The Astros got Tejada, who provided a big upgrade offensively over their previous shortstop Adam Everett. He was also solid defensively, though not as exceptional as Everett in that regard. Still, there’s no doubt the team got better by adding Tejada to the mix.

He was a four-time All-Star and one of the most durable players in the game, having appeared in 159 or more games in eight straight seasons, including playing in all 162 in six straight seasons from 2001 through 2006. He also was a two-time Silver Slugger winner and had received MVP consideration six times.

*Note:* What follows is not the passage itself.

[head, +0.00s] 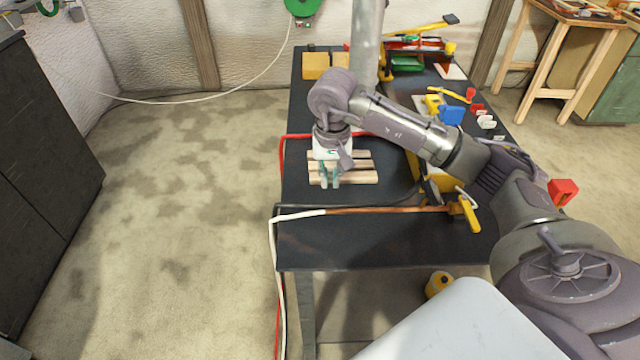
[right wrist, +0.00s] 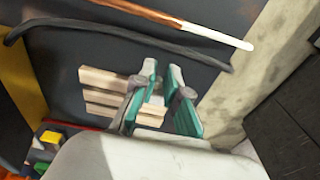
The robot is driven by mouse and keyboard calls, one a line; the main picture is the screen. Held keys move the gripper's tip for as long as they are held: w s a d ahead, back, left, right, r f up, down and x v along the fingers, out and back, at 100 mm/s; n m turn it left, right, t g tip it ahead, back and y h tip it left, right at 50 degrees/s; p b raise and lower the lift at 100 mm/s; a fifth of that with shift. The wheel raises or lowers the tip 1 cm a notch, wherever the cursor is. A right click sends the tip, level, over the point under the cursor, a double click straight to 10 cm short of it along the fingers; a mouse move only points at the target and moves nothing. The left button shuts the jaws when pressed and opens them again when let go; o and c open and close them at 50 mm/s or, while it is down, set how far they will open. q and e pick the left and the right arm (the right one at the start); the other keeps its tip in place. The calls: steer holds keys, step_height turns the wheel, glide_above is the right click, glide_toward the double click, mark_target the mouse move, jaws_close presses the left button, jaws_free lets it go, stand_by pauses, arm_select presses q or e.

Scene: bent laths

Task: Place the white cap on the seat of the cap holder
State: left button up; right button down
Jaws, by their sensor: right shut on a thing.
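My right gripper (head: 329,184) is low over a set of pale wooden slats (head: 362,178) at the left side of the dark table. Its teal fingers also show in the right wrist view (right wrist: 164,106), with the slats (right wrist: 97,77) beside and behind them. The gripper is shut on a small pale thing (right wrist: 153,113), which seems to be the white cap. It is mostly hidden by the fingers. I cannot make out the cap holder's seat for sure, nor whether the cap touches the slats. My left gripper is not in view.
A copper-coloured rod (head: 385,210) with a white end and a dark cable cross the table in front of the slats. Yellow, blue and white items (head: 452,115) lie at the right, behind my arm. The table's front strip is clear.

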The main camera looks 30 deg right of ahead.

He broke in with Oakland in 1997 and provided 22.1 WAR over seven seasons, including winning the AL MVP award in 2002. He left for Baltimore via free agency after the 2003 season and was worth 19.5 WAR in five seasons. Tejada totaled a major league-best 150 RBIs in 2004, his fifth straight season of 100 or more RBIs, and hit .330 in 2006. His 2007 season, however, saw a slight decline, as he hit just 19 doubles, 18 homers and 81 RBIs in 133 games.

In his first year with the Astros, he hit .283/.314/.415 with 38 doubles, 13 homers and 66 RBIs. His home run, RBI, on-base and slugging marks were his worst since 1998. He also grounded into a major league-high 32 double plays, though he did make his fifth All-Star team.

Tejada’s second year in Houston was better. He hit .313/.340/.455 with 14 homers, 86 RBIs and a league-leading 46 doubles. He left via free agency after those two seasons, having provided a total of 3.8 WAR for the Astros. Though his power had largely disappeared, he played in 158 games each season, though the team managed only 86 wins in 2008 and 74 wins in 2009.